TODAY I borrow from the gospel of Mathew which decribes how learned Jews conspired to trap prophet Issa bin Maryam, peace be upon him, to say something that would make him an enemy of Roman colonial masters.
Following a sugar-coated preamble, they asked Jesus if it was lawful to pay census tax to Caesar? That was an unlawful question, given that it is the rulers who made the lax law. Clearly paying taxes was not a popular sport even then.
And the teacher as they called him gave them a legal answer. As long as the picture on the money is of the Roman king, you must pay unto Caesar what belongs to the king, and to God what belongs to God.
Now I know why people in neighbouring Kenya wanted their central bank to print money with pictures of wild animals. Maybe they evade due taxes to government, and they could claim it disappeared to the rightful owners in the wilderness.

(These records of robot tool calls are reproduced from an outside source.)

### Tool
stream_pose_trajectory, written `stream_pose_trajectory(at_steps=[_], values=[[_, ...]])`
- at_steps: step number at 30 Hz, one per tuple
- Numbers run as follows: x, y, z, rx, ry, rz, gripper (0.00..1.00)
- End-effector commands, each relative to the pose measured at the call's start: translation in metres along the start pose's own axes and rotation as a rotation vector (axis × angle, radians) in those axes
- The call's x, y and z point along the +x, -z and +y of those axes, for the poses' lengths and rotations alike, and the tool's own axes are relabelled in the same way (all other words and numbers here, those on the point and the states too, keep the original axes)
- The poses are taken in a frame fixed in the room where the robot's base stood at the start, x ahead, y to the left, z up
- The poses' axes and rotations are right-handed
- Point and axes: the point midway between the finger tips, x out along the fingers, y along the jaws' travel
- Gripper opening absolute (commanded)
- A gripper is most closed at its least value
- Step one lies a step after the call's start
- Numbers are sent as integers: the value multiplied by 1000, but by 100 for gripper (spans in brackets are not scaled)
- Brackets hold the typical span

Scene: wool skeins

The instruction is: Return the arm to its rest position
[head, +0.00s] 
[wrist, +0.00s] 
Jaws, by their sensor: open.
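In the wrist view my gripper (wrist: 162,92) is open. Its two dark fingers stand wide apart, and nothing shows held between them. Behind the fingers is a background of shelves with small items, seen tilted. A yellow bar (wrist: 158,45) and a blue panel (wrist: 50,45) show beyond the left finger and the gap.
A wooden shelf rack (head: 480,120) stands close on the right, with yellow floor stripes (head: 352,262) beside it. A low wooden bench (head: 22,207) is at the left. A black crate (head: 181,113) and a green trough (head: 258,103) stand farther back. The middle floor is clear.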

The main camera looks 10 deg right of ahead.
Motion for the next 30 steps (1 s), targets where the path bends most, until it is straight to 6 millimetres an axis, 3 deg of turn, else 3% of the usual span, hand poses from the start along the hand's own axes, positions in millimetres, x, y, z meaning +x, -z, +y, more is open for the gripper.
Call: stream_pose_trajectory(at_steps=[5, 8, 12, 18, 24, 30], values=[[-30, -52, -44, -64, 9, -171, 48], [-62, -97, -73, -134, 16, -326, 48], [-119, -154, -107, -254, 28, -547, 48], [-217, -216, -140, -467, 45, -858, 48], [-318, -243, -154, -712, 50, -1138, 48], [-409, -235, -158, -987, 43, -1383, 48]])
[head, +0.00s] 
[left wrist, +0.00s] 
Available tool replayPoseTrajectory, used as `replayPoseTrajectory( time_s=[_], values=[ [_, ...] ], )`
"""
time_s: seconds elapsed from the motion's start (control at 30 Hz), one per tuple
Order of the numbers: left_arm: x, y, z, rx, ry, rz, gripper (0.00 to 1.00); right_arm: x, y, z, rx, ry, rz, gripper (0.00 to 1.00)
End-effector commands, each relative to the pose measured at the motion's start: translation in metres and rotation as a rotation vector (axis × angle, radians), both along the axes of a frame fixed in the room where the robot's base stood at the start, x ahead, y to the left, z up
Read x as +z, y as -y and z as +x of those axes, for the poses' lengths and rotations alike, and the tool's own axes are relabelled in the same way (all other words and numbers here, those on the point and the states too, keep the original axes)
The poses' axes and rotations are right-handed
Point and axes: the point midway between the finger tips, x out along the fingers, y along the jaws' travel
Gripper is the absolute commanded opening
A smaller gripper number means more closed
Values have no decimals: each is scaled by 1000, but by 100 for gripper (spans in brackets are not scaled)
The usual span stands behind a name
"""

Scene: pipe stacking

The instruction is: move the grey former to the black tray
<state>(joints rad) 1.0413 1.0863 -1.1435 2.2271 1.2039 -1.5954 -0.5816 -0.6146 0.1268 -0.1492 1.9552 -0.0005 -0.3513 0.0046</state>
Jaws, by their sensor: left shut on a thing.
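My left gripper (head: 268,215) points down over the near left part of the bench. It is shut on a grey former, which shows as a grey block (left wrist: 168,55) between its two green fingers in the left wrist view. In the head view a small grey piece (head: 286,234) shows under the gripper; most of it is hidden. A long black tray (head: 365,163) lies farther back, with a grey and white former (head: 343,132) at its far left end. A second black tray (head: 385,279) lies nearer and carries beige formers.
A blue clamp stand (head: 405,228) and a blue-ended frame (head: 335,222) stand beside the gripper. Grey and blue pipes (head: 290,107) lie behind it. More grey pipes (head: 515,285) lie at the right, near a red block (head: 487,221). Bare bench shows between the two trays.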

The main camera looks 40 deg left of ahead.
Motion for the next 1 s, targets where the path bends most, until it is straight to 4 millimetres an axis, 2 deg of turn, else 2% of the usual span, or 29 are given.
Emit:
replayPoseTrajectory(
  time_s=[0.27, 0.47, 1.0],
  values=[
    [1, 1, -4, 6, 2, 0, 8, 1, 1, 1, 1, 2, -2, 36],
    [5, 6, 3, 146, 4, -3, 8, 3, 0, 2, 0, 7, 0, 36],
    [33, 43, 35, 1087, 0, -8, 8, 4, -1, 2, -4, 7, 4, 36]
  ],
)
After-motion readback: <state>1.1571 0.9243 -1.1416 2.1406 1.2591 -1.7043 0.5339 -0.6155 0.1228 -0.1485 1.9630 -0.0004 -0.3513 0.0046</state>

In Tanzania, most coins and notes bear the mugshots of former presidents Nyerere, Karume and Mwinyi. Why have Tanzanians resisted to pay taxes for so long? Mwalimu Nyerere had to chastise the government of his successor for not collecting taxes worth billions.
Then government used to collect just 25bn/- per month. At the same time we went to friendly donor governments begging bowl in hand for aid to support basic services. Now JPM government collects 1.2trn/- monthly.
Taxes may be as unavoidable as death but people of all nationalities and income levels are averse to paying, Tanzanians included. You hear of rich individuals and companies investing in tax havens such as the Cayman islands, Bahamas, Switzerland and Malta.
Tax havens offer low taxes on investments, and some charge zero tax on revenue earned abroad. Using legal loopholes in various national legislations, European and American companies (let us called them global because they operate in many countries) end up reducing their tax rates from 35% down to 15% or even lower.
The most valuable company in the world used subsidiaries in the Netherlands, Ireland and Bermuda to reduce its tax burden, and paid just 0.005% tax on its European profits in 2014.
The fight that president John has been waging on Tanzanian traders and companies to give unto Caesar what they legally owe is noble one but an uphill task of gigantic proportions.
Especially that so many resident companies and individuals had made the Tanzanian government their unofficial tax haven. And tax evaders and their helpers from within Caesar’s praetorium will not give up a lifestyle of purple robes and banquet dining without a fight.
I can bet that tax collectors who used to go home every day with loads of cash are still asking creditors to alter their debts from 100 shekels - read millions of shillings - to 50. I can also bet that government only gets 10 shekels and the 40 shekels are lining up connected pockets.
Otherwise revenue collection would have doubled by now. The problem is not with traders and other taxpayers but with the Mathews and Zacchaeus among us, some of whom may not be directing all their collections into the treasury.
They have not leaned to become farmers and it is unlikely they will learn to beg, having been used to steady untaxed income. It is within his right for president JPM to demand that those who engage in any economic activity pay taxes in accordance with laws and norms.
We do not expect the Zacchaeus among them to repay fourfold what they have swindled but 50% of their wealth should be taken to help improve social services for ordinary Tanzanians. The Pharisees among us will question everything the government and its leaders are trying to do but are they justified?
Let us talk about JPM’s style of leadership that has been branded by some as dictatorial. Let us all agree that Tanzania had reached a stage where anything and everything was okay.
I think some of us believed nothing would change anytime soon. To change a corrupt system in which those with money or position of power can do whatever they want, and an unproductive public workforce that failed dismally to deliver basic services needed a tough, no-nonsense leader. Talking about corruption in public fora, making new rules or issuing new circulars did not work since the time of Mwalimu Nyerere.
Tanzania needed an enforcer, from the very top. Modern day Singapore made tremendous progress because of Lee Kuan Yew and the same can be said of South Korea and General Pak.
They moved their countries from third world to developed world status. Both of these leaders were labelled dictators by the world. Even Britain made significant economic progress during the time of Margret Thatcher, the Iron Lady.
Perhaps those complaining publicly or in chatrooms are doing so not because of the JPM style or substance but the effect it has on their financial and business dealings. How did we get here? By going on the same way we have been doing for the last four decades.
And the same people in decision making positions. It cannot be business as usual. So JPM changed the ministers, provincial and district commissioners, and even some damaging directors who are alive but known as DEDs.
Why should he not appoint people he trusts? It is his prerogative, and he can bring in as many professors as he is comfy with. How do developed democracies do it? When a new president is elected, all political appointees resign their posts to give the new CEO of the land to appoint his own team. From Clinton to Bush and Bush to Obama, that is what happened in America.
Trump has not finished appointing yet, for many positions are still vacant. If we want to build a productive, disciplined and accountable Tanzania we must be willing to make sacrifices. And if we can pay taxes to Caesar, let us also pay tithe for our worship houses.